[WRITTEN TASK] Gather up the lines that contain "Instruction".
#### PROVIDED RECORDS ####
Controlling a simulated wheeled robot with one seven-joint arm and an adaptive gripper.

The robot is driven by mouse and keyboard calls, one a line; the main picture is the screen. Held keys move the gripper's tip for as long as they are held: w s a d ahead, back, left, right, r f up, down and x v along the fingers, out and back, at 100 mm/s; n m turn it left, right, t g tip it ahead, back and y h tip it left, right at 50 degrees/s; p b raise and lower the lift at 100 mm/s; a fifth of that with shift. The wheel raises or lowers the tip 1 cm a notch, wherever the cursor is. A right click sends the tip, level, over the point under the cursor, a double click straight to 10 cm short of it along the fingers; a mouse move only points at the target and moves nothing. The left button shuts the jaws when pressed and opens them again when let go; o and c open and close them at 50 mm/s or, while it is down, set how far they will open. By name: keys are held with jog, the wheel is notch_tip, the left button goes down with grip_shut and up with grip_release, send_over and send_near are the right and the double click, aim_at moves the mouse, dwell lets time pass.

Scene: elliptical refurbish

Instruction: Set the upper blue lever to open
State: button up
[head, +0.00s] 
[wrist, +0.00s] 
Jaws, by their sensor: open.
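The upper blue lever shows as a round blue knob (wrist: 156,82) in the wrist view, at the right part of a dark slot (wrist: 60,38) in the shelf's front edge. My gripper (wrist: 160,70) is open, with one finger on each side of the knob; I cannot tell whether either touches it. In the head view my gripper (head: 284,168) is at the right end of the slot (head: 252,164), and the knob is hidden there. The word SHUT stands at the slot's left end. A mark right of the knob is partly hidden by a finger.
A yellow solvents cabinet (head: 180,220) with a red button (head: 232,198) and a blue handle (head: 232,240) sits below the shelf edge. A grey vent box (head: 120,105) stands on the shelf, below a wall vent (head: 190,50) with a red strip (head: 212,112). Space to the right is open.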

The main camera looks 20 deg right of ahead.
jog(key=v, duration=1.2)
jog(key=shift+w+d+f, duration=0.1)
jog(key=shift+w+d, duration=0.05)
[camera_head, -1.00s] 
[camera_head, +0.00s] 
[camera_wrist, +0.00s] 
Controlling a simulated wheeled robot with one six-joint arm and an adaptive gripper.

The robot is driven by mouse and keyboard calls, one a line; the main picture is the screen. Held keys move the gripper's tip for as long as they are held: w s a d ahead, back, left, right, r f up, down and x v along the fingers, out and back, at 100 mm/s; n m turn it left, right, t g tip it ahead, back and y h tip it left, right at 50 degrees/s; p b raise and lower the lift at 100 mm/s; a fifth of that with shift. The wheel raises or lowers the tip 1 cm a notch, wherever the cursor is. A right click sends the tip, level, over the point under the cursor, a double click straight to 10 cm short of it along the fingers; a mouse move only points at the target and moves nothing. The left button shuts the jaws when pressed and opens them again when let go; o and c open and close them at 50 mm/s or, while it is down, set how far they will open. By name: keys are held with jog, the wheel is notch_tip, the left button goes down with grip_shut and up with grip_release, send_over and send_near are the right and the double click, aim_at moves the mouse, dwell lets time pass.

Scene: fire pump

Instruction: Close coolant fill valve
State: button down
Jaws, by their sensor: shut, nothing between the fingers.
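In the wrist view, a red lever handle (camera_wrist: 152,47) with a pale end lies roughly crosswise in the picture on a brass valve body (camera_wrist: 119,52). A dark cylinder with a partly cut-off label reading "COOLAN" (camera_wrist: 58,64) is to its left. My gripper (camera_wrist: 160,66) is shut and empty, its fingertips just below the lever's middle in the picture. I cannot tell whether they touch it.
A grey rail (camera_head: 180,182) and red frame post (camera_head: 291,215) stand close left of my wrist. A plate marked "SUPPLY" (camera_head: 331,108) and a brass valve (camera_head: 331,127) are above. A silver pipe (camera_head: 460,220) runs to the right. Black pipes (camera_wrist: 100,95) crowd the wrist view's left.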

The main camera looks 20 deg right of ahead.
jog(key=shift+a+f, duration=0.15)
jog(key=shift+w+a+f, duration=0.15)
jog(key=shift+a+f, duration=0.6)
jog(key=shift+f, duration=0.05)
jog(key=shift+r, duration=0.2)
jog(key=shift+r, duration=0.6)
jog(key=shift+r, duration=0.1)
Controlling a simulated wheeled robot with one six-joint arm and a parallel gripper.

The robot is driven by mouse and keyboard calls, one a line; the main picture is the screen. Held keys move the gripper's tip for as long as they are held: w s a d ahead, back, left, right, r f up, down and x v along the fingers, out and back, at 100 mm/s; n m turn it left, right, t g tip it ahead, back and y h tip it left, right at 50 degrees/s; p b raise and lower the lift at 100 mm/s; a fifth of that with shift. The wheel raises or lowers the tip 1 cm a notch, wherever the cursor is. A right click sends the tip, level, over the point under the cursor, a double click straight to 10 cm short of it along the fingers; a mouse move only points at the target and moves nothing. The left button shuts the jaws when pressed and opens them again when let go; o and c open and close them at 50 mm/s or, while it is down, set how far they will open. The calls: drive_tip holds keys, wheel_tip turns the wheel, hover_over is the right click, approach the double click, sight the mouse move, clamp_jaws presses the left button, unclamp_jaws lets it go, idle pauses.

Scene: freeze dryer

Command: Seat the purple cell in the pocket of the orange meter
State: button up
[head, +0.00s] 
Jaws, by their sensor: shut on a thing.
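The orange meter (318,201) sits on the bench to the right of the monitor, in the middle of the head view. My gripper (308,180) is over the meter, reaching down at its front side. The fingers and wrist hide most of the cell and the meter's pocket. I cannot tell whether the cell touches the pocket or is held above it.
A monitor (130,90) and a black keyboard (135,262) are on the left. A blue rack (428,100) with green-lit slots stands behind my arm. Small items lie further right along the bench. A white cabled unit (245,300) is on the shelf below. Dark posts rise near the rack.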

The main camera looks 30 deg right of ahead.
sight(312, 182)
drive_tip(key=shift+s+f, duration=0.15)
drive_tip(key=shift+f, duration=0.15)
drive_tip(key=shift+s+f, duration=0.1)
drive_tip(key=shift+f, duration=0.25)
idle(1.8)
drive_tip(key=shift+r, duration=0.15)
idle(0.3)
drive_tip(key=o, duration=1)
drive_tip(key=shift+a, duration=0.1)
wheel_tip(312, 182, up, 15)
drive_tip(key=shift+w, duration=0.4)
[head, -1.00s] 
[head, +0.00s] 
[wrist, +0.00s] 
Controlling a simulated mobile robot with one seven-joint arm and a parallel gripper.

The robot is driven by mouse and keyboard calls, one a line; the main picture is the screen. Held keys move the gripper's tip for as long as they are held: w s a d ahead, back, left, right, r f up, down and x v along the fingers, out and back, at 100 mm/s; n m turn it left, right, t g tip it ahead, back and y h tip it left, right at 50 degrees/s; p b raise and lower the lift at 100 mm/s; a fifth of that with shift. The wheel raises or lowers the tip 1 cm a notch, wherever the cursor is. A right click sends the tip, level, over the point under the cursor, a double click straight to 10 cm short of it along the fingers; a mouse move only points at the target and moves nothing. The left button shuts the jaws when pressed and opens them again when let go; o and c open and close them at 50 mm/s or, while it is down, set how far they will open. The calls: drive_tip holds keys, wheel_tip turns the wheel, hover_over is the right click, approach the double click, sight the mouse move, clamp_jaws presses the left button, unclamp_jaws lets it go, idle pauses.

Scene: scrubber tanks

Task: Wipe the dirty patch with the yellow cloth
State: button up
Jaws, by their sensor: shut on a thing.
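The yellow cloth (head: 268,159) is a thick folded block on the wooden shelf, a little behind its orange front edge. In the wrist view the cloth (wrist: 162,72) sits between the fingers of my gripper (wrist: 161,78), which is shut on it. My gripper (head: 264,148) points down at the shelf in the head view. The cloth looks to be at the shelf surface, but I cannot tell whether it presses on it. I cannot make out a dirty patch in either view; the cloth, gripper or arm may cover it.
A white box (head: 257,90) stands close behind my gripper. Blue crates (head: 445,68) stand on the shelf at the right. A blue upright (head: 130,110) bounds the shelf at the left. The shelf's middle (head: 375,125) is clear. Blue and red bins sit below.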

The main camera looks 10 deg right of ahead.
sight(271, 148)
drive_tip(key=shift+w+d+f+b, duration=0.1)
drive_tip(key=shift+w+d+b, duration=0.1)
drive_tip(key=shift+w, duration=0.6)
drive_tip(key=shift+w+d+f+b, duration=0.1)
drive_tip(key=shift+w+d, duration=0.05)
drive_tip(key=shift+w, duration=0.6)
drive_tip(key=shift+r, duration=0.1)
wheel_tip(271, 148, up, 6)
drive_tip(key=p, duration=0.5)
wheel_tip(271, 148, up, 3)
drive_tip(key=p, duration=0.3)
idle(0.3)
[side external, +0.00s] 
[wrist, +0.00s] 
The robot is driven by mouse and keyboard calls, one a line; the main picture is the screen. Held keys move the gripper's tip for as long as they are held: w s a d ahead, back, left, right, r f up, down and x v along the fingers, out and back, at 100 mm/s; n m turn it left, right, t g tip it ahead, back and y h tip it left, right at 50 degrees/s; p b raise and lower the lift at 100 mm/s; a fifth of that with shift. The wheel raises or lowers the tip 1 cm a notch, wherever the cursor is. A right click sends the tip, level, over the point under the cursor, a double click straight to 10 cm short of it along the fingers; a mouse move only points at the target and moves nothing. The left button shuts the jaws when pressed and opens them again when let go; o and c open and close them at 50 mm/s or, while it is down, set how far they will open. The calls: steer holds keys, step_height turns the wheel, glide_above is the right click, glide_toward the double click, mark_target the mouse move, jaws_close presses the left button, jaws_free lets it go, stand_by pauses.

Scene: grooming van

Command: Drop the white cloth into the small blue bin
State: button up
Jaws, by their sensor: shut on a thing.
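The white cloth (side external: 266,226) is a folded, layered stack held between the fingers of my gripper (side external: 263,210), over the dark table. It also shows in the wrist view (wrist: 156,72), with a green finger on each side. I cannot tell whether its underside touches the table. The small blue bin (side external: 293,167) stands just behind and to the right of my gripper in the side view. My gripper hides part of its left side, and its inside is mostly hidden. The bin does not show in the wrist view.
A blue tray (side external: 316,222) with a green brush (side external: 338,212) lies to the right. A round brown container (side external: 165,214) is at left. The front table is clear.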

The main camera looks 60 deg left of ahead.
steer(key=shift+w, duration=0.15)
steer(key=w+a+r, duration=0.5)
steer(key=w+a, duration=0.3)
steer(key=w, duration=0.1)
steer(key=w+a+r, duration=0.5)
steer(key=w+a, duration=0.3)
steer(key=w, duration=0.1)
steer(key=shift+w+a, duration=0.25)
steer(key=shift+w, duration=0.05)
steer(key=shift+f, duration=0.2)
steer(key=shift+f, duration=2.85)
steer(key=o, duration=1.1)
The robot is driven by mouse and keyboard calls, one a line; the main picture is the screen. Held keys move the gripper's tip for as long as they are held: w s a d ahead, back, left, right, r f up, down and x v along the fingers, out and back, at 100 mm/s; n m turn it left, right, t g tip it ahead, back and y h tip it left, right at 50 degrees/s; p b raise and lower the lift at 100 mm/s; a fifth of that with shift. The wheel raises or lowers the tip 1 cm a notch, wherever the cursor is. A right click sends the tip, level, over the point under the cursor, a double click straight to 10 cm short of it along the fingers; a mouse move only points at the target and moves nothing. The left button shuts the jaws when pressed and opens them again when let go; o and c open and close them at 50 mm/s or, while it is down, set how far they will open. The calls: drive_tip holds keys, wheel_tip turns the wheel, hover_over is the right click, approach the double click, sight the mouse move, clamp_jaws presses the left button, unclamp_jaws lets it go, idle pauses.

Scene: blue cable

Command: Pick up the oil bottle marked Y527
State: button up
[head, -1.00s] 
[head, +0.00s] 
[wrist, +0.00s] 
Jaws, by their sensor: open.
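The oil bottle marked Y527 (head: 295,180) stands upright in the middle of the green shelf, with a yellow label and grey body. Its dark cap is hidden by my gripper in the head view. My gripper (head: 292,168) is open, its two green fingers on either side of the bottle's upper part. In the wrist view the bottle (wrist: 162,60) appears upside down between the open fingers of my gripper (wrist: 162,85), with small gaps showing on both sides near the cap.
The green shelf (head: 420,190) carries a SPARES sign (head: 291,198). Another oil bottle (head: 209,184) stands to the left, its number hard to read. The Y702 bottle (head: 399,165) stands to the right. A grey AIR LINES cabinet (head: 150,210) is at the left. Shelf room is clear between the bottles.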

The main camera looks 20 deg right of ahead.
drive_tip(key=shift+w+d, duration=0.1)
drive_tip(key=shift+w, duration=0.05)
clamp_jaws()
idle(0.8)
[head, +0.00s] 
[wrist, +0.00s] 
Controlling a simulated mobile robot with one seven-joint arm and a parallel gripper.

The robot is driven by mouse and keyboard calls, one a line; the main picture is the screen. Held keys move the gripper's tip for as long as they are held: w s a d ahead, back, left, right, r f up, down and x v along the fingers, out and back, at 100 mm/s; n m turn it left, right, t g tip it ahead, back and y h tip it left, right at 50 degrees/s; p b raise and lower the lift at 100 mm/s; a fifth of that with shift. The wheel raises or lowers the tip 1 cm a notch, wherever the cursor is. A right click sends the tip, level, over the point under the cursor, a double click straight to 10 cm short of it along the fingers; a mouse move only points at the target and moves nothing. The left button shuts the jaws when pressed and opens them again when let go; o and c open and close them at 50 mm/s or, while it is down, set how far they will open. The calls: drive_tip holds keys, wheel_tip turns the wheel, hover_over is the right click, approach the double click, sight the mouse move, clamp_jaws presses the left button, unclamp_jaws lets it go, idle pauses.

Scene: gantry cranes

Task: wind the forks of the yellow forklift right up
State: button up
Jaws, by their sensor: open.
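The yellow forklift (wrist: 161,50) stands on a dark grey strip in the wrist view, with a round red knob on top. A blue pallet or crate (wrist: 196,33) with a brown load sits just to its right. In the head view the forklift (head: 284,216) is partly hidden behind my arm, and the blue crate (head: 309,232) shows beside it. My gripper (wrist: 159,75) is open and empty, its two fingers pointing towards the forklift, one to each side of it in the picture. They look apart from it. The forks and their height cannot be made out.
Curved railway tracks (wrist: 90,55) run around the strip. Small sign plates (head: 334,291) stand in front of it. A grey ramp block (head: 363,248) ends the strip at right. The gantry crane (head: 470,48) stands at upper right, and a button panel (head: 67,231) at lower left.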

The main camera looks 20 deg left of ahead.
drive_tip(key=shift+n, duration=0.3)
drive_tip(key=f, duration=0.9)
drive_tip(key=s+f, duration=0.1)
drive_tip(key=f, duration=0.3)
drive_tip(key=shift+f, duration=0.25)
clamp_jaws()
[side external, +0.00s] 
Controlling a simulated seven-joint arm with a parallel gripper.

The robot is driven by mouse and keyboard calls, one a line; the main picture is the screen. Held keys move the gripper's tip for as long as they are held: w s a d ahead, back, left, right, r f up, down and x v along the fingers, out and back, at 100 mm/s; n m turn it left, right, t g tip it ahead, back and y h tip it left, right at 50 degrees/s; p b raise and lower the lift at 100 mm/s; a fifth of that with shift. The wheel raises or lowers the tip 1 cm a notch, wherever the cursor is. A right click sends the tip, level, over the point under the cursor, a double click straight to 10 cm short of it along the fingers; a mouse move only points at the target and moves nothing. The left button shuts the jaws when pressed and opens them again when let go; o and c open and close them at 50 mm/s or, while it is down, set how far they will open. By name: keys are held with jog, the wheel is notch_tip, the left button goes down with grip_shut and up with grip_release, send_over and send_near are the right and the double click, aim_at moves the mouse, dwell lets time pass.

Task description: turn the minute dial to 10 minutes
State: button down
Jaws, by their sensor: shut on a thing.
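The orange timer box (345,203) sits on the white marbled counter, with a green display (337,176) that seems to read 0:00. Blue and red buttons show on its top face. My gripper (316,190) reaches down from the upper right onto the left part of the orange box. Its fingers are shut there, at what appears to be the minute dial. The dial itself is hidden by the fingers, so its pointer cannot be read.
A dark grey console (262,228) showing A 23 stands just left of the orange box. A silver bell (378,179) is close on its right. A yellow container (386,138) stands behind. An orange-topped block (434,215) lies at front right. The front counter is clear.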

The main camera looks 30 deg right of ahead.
####
[REPLY TO THE EXERCISE]
Instruction: Set the upper blue lever to open
Instruction: Close coolant fill valve

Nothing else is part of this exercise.